Issues aired by residents at Coffee with the Mayor events and City Council meetings have included loud parties that shake the walls of their homes, rental tenants that enter their yards, having strangers live right next door and messes left behind.
As of Aug. 27, Arizona requires owners of short-term vacation rentals to register with the state, allowing for the collection of contact information.
“If issues do arise, it’s important for the contact to be made with the property owner, not the tenant,” City Manager Jess Knudson said, because there’s new tenants every weekend.
The new legislation also allows for fines to occur with the property owner, which can lead up to half the gross proceeds for that rental after repeated offenses within a year, according to Knudson.
“Jess and his team are drafting an ordinance for Council,” Sheehy said.
Some of this may seem familiar. Havasu crafted its own ordinance about four years ago, but six months later, the state legislature passed a law that said cities and town can’t regulate short-term rentals in any fashion.

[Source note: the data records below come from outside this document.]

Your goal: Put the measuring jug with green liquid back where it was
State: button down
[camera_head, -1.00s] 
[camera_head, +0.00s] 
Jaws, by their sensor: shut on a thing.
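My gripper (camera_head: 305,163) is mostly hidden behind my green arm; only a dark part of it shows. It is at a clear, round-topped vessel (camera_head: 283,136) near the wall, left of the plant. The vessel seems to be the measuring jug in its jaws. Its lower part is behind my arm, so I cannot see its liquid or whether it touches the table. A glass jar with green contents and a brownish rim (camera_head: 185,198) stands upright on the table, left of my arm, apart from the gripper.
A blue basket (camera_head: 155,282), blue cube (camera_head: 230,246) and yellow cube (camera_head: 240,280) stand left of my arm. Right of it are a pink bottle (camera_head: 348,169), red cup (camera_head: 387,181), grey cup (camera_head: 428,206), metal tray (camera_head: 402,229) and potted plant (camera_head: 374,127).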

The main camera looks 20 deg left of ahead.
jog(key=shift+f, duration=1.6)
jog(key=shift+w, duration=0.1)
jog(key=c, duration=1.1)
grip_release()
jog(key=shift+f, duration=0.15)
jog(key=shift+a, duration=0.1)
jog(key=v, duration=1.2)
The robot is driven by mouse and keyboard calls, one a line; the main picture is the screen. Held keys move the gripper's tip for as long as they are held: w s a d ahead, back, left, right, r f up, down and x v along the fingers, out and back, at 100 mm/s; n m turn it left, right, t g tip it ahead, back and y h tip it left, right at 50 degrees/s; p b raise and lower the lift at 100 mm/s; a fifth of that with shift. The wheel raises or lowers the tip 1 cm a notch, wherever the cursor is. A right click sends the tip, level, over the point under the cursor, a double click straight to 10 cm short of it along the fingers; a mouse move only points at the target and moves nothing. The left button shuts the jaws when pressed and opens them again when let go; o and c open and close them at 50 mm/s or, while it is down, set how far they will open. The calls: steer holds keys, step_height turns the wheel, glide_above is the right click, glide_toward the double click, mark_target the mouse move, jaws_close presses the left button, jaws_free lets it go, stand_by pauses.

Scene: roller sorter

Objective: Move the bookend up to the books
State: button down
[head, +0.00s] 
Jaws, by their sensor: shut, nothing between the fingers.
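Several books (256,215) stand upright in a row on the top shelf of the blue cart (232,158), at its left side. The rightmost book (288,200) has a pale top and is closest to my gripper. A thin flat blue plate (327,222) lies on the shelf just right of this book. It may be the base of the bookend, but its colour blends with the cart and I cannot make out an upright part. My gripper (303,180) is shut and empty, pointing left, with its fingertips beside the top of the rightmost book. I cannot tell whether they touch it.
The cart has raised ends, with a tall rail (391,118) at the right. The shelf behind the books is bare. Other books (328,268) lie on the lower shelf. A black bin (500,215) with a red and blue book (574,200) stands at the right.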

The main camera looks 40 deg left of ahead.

“We weren’t able to have any teeth to really do much with the issues,” said City Manager Jess Knudson, “other than issues that come up with all of our neighborhoods, which is trash and noise. That’s really what our police and our code enforcement officers were able to address.”
This isn’t an issue unique to Havasu, either. When Sheehy attended the most recent League of Arizona Cities and Towns, he quickly found that short-term rentals are a problem statewide. It was actually the main topic of the conference, according to Sheehy.
“Every community was impacted by short-term rentals,” he said. There were the day-to-day issues brought up like traffic, noise, trash and security, but the short-term rentals have a much longer-term impact than one rowdy weekend.
One of those effects is on housing availability.
“What used to be long-term rentals within any community… have now turned into short-term rentals, so there’s no housing stock available for folks who are moving into Lake Havasu City to work as teachers or nurses or police officers... There’s nowhere for them to live,” Sheehy said.
At the LACT, Sheehy was appointed to an ad hoc committee to “work on strategies that we can bring to the governor’s office and the legislature to help solve this issue,” he said. The committee includes mayors from Prescott, Sedona, Jerome, Page and Flagstaff.
The city hopes to have an ordinance by the end of this year, Sheehy said. “We’re going to continue to fight at the Legislature to give us more opportunities to manage them as each community sees fit.”